§ Directions for this task: Write out each line beneath this one exactly as it reads.

——

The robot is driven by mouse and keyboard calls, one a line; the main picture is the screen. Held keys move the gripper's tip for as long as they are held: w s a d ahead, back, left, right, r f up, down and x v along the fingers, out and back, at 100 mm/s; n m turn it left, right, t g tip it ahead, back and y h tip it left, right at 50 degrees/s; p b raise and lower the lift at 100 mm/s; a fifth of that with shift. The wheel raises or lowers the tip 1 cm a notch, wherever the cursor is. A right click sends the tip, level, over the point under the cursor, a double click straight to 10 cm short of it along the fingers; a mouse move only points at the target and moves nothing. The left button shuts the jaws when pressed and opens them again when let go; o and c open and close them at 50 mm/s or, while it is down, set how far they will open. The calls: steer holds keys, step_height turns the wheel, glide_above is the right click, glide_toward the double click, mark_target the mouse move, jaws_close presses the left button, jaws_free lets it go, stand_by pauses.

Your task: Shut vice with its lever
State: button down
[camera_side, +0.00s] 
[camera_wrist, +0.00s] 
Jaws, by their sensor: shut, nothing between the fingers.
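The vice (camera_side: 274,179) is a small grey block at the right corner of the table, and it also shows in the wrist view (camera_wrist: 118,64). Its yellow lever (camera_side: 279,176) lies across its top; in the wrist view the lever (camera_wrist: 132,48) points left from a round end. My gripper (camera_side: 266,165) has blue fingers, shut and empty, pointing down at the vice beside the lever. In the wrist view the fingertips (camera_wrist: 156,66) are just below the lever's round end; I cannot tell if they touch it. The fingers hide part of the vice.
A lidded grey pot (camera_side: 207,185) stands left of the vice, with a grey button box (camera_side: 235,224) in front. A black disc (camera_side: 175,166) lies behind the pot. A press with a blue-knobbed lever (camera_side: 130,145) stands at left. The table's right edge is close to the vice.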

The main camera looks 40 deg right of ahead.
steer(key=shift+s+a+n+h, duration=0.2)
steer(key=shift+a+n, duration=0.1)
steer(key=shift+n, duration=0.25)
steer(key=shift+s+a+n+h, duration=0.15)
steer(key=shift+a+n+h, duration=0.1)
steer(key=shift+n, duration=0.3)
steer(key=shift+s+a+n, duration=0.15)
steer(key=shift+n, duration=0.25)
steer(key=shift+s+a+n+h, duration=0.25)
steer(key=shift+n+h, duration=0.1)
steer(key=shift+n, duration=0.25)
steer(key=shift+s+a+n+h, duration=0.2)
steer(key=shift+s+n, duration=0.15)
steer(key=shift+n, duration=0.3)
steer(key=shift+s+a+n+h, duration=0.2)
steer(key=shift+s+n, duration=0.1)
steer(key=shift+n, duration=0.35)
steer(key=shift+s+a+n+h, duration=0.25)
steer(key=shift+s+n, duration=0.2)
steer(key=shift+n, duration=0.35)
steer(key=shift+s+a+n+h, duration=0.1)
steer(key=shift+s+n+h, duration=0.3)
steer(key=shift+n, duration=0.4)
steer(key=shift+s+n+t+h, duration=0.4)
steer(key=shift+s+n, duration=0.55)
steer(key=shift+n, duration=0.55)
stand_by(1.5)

——

§ Task response:
The robot is driven by mouse and keyboard calls, one a line; the main picture is the screen. Held keys move the gripper's tip for as long as they are held: w s a d ahead, back, left, right, r f up, down and x v along the fingers, out and back, at 100 mm/s; n m turn it left, right, t g tip it ahead, back and y h tip it left, right at 50 degrees/s; p b raise and lower the lift at 100 mm/s; a fifth of that with shift. The wheel raises or lowers the tip 1 cm a notch, wherever the cursor is. A right click sends the tip, level, over the point under the cursor, a double click straight to 10 cm short of it along the fingers; a mouse move only points at the target and moves nothing. The left button shuts the jaws when pressed and opens them again when let go; o and c open and close them at 50 mm/s or, while it is down, set how far they will open. The calls: steer holds keys, step_height turns the wheel, glide_above is the right click, glide_toward the double click, mark_target the mouse move, jaws_close presses the left button, jaws_free lets it go, stand_by pauses.

Your task: Shut vice with its lever
State: button down
[camera_side, +0.00s] 
[camera_wrist, +0.00s] 
Jaws, by their sensor: shut, nothing between the fingers.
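The vice (camera_side: 274,179) is a small grey block at the right corner of the table, and it also shows in the wrist view (camera_wrist: 118,64). Its yellow lever (camera_side: 279,176) lies across its top; in the wrist view the lever (camera_wrist: 132,48) points left from a round end. My gripper (camera_side: 266,165) has blue fingers, shut and empty, pointing down at the vice beside the lever. In the wrist view the fingertips (camera_wrist: 156,66) are just below the lever's round end; I cannot tell if they touch it. The fingers hide part of the vice.
A lidded grey pot (camera_side: 207,185) stands left of the vice, with a grey button box (camera_side: 235,224) in front. A black disc (camera_side: 175,166) lies behind the pot. A press with a blue-knobbed lever (camera_side: 130,145) stands at left. The table's right edge is close to the vice.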

The main camera looks 40 deg right of ahead.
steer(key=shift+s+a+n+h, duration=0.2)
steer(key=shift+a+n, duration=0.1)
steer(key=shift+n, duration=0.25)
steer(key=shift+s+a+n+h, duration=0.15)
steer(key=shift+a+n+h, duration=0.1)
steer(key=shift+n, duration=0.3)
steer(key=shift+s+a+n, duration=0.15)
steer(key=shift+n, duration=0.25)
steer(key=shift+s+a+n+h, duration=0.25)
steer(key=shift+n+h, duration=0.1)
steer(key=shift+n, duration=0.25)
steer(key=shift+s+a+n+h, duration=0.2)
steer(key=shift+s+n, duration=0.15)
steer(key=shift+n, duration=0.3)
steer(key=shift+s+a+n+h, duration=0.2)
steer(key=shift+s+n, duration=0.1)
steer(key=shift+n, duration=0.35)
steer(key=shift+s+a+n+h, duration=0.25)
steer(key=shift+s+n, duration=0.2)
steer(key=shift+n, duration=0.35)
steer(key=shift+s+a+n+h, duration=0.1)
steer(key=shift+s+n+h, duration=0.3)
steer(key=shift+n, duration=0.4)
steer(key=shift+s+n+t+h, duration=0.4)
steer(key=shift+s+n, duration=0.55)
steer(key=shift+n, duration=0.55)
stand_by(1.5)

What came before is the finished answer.